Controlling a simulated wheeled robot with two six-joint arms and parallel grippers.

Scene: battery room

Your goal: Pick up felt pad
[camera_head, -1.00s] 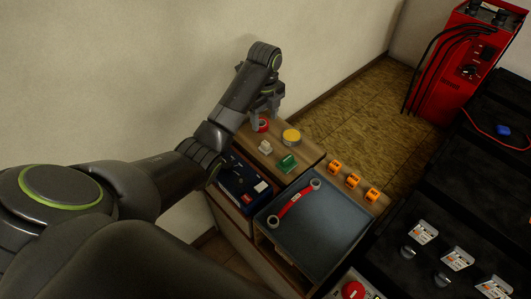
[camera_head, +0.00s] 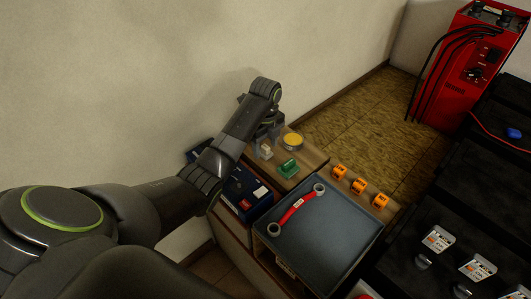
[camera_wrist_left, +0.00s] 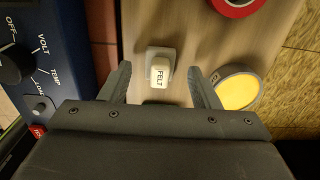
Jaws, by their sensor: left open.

**Given task**
Begin with the line that contains "Scene: battery room" and repeat every line through the end of the data, exactly and only those lines, leaving out the pictures.

**Solution to the exercise**
Scene: battery room

Your goal: Pick up felt pad
[camera_head, -1.00s] 
[camera_head, +0.00s] 
[camera_wrist_left, +0.00s] 
Jaws, by their sensor: left open.

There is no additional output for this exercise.